Не думаю, чтобы ему кто-либо поручал сообщать нам это. Вряд ли кто-либо вообще его инструктировал, а если и инструктировал, то вряд ли так. Ибо такие инструкторы подобным «доверием» и сами не пользовались. Но он не обманывал. Он просто исходил из собственных размышлений и представлений. Чисто большевистских, должен я сказать. Это большевики, будучи в коллективном заговоре против всех (пусть во имя их счастья), со «своими» могли быть откровенны. У Сталина таких «своих» не было. Ибо он этот заговор приватизировал.
Но Сельвинского и его роман с временем я хотел бы выделить в отдельный вставной очерк. Тем более, что его представления о жизни и эпохе в той или иной форме были не чужды и многим другим мыслящим людям его поколения.
Сельвинский
Илья Львович Сельвинский был личностью, безусловно, трагической. Эта односторонняя игра с воображаемым «временем» была его отличительной чертой.
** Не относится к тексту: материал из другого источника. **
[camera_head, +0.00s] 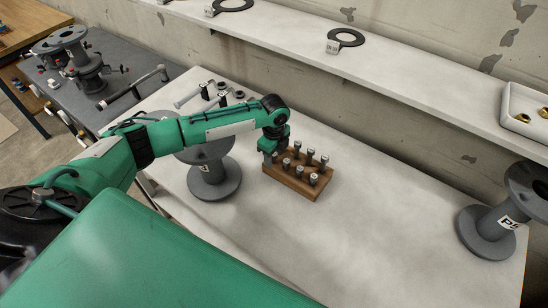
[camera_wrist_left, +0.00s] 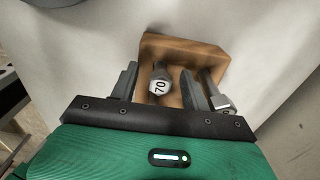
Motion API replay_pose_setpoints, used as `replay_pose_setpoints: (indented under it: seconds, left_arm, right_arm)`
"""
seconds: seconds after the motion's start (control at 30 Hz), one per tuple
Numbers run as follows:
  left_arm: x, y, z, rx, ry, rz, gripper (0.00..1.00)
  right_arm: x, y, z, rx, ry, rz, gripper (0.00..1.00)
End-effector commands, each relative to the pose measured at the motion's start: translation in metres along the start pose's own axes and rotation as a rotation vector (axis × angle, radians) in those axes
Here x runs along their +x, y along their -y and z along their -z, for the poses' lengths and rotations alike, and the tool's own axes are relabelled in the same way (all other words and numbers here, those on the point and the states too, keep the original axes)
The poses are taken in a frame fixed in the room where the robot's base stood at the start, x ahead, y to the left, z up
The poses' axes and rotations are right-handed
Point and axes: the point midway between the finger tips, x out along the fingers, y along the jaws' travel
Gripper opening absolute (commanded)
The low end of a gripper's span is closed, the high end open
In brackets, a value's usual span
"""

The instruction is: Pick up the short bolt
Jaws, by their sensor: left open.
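A wooden block (camera_head: 299,184) on the white table holds several upright grey bolts (camera_head: 297,150); I cannot tell from their heads which is the short one. My left gripper (camera_head: 271,156) is at the block's left end, pointing down. In the left wrist view the gripper (camera_wrist_left: 158,82) is open, with a bolt marked 70 (camera_wrist_left: 160,84) between its fingers, apparently not clamped. A second bolt (camera_wrist_left: 217,95) stands just right of the right finger. The wooden block (camera_wrist_left: 185,48) shows behind them. The bolts' lower parts are hidden. My right gripper is not in view.
A grey flanged pipe piece (camera_head: 215,180) stands just left of the block, and another marked one (camera_head: 490,228) at the right. Long bolts (camera_head: 190,97) lie behind my arm. A shelf (camera_head: 420,85) runs behind, with a black ring (camera_head: 346,37). The table's middle right is clear.

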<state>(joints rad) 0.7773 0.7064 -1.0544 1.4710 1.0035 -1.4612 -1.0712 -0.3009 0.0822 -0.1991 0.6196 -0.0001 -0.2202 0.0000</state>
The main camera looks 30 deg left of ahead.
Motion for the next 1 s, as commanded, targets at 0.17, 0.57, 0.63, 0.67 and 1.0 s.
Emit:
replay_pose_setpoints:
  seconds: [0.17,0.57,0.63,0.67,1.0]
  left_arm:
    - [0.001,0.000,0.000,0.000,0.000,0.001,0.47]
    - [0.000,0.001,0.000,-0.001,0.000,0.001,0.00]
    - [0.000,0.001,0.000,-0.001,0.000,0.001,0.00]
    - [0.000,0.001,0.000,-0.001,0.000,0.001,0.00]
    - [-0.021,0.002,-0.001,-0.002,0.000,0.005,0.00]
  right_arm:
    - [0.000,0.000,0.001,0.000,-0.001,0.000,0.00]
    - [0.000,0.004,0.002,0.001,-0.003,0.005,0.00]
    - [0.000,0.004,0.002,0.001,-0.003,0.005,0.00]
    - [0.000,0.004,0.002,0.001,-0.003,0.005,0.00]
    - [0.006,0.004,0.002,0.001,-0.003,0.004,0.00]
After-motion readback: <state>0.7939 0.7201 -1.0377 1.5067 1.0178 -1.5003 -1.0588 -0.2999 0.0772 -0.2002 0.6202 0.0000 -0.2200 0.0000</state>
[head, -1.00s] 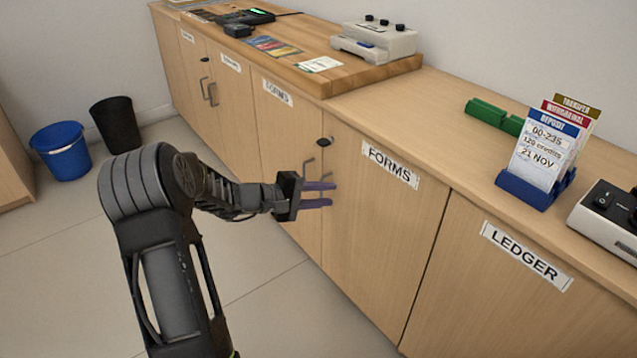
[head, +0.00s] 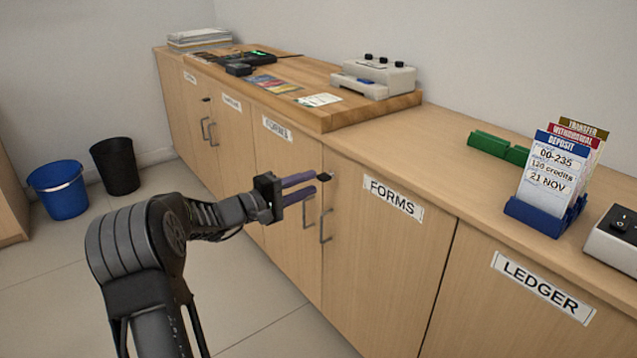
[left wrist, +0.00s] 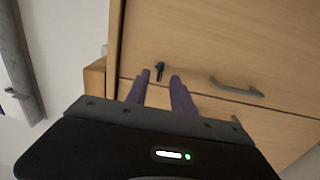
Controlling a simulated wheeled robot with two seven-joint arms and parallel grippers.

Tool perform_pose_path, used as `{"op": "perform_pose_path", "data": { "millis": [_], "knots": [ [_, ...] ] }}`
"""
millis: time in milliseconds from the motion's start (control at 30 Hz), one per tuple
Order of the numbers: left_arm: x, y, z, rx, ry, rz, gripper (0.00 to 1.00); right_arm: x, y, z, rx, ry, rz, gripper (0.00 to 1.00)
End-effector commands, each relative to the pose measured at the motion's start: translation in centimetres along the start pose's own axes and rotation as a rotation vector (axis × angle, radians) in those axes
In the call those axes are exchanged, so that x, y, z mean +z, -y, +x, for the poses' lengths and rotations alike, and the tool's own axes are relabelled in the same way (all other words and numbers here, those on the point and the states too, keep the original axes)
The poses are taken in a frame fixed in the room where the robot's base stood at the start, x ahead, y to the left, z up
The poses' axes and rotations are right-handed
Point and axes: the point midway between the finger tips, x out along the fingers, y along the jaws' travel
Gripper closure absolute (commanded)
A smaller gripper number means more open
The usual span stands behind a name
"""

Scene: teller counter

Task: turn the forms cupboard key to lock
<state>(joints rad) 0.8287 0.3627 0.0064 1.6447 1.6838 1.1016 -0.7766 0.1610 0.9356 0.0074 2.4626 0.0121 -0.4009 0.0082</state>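The forms cupboard (head: 375,240) has a wooden door with a FORMS label. Its small dark key (head: 324,177) sticks out near the door's top left corner; the key also shows in the left wrist view (left wrist: 160,70). My left gripper (head: 322,183) is open, its two purple fingers pointing at the door near the key. In the left wrist view the fingertips (left wrist: 160,77) stand on either side of the key's line of sight, apart from each other. I cannot tell whether they touch it. My right gripper is not in view.
Grey door handles (head: 326,226) hang just below the key. Blue (head: 58,190) and black (head: 115,167) bins stand on the floor at left.

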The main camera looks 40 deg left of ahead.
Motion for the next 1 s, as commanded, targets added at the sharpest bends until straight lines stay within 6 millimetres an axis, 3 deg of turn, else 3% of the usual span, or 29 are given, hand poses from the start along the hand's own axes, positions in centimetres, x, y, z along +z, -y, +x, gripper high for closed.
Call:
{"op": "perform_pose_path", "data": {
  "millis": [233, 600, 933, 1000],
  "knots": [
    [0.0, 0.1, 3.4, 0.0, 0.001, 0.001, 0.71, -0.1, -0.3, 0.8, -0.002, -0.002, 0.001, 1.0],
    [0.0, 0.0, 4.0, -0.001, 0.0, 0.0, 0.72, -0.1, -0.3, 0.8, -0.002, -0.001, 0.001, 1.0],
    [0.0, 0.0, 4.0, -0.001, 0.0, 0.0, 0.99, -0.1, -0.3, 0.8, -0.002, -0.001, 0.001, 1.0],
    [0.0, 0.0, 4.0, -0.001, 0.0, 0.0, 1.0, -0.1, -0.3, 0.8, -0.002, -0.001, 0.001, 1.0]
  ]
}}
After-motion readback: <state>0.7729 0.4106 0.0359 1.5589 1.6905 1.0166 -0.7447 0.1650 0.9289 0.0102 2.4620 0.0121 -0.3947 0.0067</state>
С этим были связаны не только его политические взгляды, но и эстетические построения. Это была общая черта «поколения революции».
Сельвинский не был членом партии, но в Гражданскую войну он воевал против белых. Правда, не столько на стороне красных, сколько разных «Марусек». Однако красную идею воспринял — вместе с марксистским историзмом и диалектикой. Задача творческой личности согласно этим постижениям состояла прежде всего в проникновении в глубину замыслов и соображений правительства СССР, «самого творческого в мире», как полагали такие люди.
Вот Сельвинский и «проникал». Бедой его было то, что Сталин вовсе не стремился к тому, чтобы его понимали, ибо главным секретом его тотально засекреченной державы был он сам — его личность и мотивы его поведения. Сельвинский выдумывал его. Из такой выдумки он вывел и свое «сообщение».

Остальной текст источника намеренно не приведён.